Speaking of paranoid, how's this?

 

function sessionid()

{

 

// The purpose of this function is to generate a 110 digit,

// case sensitive alphanumeric session ID for the purpose of

// tracking active logins. It uses multiple entropy sources.

// Generating large random numbers can be resource intensive,

// So the upper limit of the random numbers can be tuned to 

// provide the right balance of uniqueness, and system performance.

 

            # Generate a unique ID based on the server clock

            $uid_clock=uniqid(1);

 

            # Generate a random number called $rand_num1

            $rand_num1=rand(1, 1000000000000);

 

            # Generate a random number called $rand_num2

            $rand_num2=rand(1, 1000000000000);

 

            # Calculate a md5 hash of each random number separately

            $rand_hash1= md5($rand_num1);

            $rand_hash2= md5($rand_num2);

 

            # Generate user_remote_info based on the client ip and port,
if they exist.

            $user_remote_info =
$_SERVER['REMOTE_ADDR'].$_SERVER['REMOTE_PORT'];

 

            # Calculate a hash based on the remote user info

            $user_remote_hash= md5($user_remote_info);

 

 

            # Combine the above hashes, and unique id's to create a
relatively

            # unique and hard to guess string

            $nsessionid=
$rand_hash1.$uid_clock.$rand_hash2.$user_remote_hash;

 

            return $nsessionid;

}

 

 

 

-----Original Message-----
From: Tillman, James [mailto:JamesTillman at fdle.state.fl.us] 
Sent: Friday, May 16, 2003 1:31 PM
To: Phillip Tyre; tallahassee-pm at mail.pm.org
Subject: RE: [Tallahassee-pm] PHP authentication

 

Yes, the silence has been unfortunate.  I've been up to my ears in work
these last few weeks.

 

In my own previous work, I have been able to go a little further than
simply setting a cookie in the browser and trusting it from then on.
What I've done in the past with my own security systems was:

*        Create a large randomized string (20 chars min.) and use that
value as a session key (I call it a "ticket"),which gets stored in the
database as being tied to a particular user, and is then sent to the
browser as a cookie along with another cookie indicating the username.

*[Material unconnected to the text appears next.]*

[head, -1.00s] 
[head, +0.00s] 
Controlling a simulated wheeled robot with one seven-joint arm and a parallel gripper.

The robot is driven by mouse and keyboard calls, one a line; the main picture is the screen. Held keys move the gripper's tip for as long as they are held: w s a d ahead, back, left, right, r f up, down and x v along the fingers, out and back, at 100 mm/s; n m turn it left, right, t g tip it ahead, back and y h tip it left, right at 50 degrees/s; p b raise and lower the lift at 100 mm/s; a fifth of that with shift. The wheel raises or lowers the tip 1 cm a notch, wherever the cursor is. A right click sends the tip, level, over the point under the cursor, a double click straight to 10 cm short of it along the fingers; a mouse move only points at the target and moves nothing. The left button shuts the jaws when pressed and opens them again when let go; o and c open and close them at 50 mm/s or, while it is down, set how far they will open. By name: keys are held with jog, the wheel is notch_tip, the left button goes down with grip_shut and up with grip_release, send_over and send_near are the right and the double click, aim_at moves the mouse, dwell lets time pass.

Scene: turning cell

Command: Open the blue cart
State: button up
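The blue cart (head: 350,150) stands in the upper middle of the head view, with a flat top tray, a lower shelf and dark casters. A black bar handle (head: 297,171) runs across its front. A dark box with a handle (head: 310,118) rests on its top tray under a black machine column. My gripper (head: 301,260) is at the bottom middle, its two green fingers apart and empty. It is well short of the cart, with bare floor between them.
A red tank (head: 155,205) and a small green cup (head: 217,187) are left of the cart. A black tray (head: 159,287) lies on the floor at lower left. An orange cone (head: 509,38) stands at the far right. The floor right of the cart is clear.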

*        Each "ticket" has an expiration time of about 15 minutes (not
an actual HTTP cookie expiration time, but a time my code keeps track
of). This time can be as long or short as you want, depending on how
paranoid you are.

*        Each time the browser accesses the web app, my server side code
verifies that the cookie value matches the current ticket that is stored
in the database for that user (or that is cached on the web server
somehow -- it doesn't have to be a database, see Apache::Session), and
that the "ticket" hasn't expired.  

*        If the ticket has expired, a new one is generated, stored in
the db, and issued to the browser without the user being any the wiser.

*        If an invalid ticket is passed in, all valid sessions for that
user are deleted, and the user is asked to log in again.

The end result is that it becomes very difficult for someone to hijack a
user's session because they must be able to send in the usercode cookie
and the ticket cookie, which is very hard to guess.  Even if they manage
to do that, they'll only get 15 minutes (or whatever I've set the expiry
to be) before they blow up the session and force a login, since either
their browser or the legitimate user's browser will send an invalid
ticket once a new one gets issued and the system will kick them both
out.

 

This has worked very well for me in the past, and when coupled with a
method for IP address matching, it becomes even more secure.

 

Essentially, if you need more security than this, I'd say it's time to
add SSL into the mix.

 

hope this helps!

 

jpt

 

 -----Original Message-----
From: Phillip Tyre [mailto:phillip.tyre at fcul.com]
Sent: Friday, May 16, 2003 2:16 PM
To: tallahassee-pm at mail.pm.org
Subject: [Tallahassee-pm] PHP authentication

	Has anyone had any experience with a custom perl, or PHP based
authentication framework using mysql as the back end? I've done some
looking, but all the ones I've seen tend to make the same basic
assumptions. Once you authenticate the user, and set a cookie, then you
can trust all the cookies that are set for that user (admin status,
username, etc).

	 

	I'm really looking for something more secure, where the actual
session table in the database would hold the permissions, and based on a
matching session, the table would be queried to retrieve the
permissions.

	 

	Am I way off base on this?

	 

	Phillip Tyre

	 

	P.S. This message brought to you because of the heavy silence
this list has experienced since the last time I posted.